The Central Issue – A Clear Choice

When Thomas Howard, brother of Elizabeth Elliot (wife of martyred missionary Jim Elliot), became a Catholic, Gordon College removed him from its faculty. Among the reasons given was the fact that the statement of faith which all faculty had to sign affirmed the Bible as “the only infallible guide in faith and practice”-impossible for a Catholic to sign. Howard acknowledged that “the sole authority of Scripture is a principle unique to Protestantism, and that he, as a Catholic, could not subscribe to it” [Christianity Today, September 20, 1985].  

Sola Scriptura remains the central issue at the heart of the Reformation. One must choose between submitting to the authority of the Bible or to that of the Roman Catholic Church. One cannot do both because of the clear conflict between the two.  

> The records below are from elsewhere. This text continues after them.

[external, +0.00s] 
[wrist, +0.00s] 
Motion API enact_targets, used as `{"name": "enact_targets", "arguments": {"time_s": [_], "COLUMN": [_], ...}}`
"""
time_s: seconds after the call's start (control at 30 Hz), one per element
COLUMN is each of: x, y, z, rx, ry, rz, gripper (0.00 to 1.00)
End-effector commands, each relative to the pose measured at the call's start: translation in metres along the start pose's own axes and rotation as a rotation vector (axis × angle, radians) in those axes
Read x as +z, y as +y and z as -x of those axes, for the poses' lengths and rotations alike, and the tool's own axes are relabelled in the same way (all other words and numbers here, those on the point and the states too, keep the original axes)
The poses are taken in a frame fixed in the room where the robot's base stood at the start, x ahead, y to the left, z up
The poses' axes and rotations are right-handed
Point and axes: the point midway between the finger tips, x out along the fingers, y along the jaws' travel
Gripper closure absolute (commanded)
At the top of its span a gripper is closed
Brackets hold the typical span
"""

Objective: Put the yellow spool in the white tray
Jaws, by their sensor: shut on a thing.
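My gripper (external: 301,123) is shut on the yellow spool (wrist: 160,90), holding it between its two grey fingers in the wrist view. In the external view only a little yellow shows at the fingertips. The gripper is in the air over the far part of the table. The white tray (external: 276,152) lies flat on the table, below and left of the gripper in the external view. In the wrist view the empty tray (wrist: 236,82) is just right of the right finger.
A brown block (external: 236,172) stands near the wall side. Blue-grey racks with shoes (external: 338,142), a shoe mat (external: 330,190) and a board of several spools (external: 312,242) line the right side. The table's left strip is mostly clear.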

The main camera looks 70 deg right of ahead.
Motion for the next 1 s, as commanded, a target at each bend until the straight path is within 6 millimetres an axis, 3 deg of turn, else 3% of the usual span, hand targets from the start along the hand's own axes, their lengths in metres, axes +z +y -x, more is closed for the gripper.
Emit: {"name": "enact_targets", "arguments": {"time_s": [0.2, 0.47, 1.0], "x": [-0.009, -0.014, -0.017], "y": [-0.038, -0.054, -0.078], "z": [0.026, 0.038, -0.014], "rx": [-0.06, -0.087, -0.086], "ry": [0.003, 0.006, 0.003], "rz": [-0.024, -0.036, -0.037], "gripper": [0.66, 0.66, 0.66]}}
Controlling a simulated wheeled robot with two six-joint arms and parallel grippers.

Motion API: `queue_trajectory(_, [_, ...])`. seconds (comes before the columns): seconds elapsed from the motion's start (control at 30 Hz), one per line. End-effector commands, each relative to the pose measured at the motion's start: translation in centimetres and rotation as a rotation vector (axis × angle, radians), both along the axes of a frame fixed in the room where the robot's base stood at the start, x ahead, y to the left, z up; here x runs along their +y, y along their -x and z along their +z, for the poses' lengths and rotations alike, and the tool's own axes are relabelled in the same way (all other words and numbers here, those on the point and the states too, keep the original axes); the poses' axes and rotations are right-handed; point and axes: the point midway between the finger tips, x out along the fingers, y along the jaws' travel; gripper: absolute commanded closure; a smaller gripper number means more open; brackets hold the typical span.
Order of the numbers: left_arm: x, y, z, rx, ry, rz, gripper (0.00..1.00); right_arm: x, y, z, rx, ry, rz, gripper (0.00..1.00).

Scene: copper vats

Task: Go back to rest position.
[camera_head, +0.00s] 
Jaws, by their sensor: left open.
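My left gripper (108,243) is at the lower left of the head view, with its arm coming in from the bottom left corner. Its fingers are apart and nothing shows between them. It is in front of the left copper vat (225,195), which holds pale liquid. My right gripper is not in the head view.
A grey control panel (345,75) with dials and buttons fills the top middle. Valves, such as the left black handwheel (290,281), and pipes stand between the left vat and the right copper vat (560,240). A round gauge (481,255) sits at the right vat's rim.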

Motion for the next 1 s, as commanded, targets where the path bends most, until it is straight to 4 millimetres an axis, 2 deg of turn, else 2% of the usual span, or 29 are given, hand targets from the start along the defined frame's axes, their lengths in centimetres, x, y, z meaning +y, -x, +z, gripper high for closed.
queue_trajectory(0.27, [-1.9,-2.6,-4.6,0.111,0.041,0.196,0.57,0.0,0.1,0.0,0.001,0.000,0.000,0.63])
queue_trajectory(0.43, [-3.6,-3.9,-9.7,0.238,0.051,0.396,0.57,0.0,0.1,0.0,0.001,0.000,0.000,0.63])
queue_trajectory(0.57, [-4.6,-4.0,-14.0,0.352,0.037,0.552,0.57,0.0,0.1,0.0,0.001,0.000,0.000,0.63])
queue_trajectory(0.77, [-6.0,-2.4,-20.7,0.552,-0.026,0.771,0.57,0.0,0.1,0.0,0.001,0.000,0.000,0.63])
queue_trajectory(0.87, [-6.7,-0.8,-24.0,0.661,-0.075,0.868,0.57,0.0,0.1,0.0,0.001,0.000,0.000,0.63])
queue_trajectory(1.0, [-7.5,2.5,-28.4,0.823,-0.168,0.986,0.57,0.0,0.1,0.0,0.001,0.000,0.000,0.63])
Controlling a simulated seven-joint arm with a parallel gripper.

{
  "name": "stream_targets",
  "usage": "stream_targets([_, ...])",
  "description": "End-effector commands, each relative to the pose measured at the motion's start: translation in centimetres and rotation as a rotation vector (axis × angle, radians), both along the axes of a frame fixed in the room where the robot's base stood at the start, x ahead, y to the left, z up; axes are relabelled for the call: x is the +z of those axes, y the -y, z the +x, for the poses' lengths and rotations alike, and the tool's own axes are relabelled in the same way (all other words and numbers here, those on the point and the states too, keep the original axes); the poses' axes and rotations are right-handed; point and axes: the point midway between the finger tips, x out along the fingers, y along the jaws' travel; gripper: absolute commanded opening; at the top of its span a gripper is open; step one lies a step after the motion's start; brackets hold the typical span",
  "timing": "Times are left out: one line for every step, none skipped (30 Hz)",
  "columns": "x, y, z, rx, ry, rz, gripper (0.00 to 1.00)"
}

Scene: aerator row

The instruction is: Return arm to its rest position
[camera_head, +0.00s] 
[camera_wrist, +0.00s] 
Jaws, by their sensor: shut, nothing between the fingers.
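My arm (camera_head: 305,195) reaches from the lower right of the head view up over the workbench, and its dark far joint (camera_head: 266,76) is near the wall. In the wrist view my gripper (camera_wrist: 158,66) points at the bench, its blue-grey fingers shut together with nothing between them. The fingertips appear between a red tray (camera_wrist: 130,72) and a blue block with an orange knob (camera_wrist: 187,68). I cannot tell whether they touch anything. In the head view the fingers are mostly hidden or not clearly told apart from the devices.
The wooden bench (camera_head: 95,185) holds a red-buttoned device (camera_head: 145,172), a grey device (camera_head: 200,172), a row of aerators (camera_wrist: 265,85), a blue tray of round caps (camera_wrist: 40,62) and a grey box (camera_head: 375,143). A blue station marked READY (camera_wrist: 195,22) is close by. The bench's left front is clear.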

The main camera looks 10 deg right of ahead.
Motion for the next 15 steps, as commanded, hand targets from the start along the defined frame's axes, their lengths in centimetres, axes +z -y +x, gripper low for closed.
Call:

The choice one must make is obvious. Blind submission to any earthly hierarchy in itself contradicts the Bible. Moreover, we have given more than sufficient evidence from history to show that the Roman Catholic Church, from the pope down, has forfeited any claim it may ever have had to be trusted.

The most tragic consequence of the blind faith in their Church as the sole interpreter of God's Word for mankind is that hundreds of millions of Catholics consequently trust it for their eternal destiny. The question of salvation, therefore, is also a key issue necessarily separating Catholics and evangelicals.

“Now these Jews were more noble than those in Thessalonica; they received the word with all eagerness, examining the Scriptures daily to see if these things were so” (Acts 17:11).

“For we are not writing to you anything other than what you read and understand and I hope you will fully understand” (2 Corinthians 1:13).

“Do your best to present yourself to God as one approved, a worker who has no need to be ashamed, rightly handling the word of truth” (2 Timothy 2:15).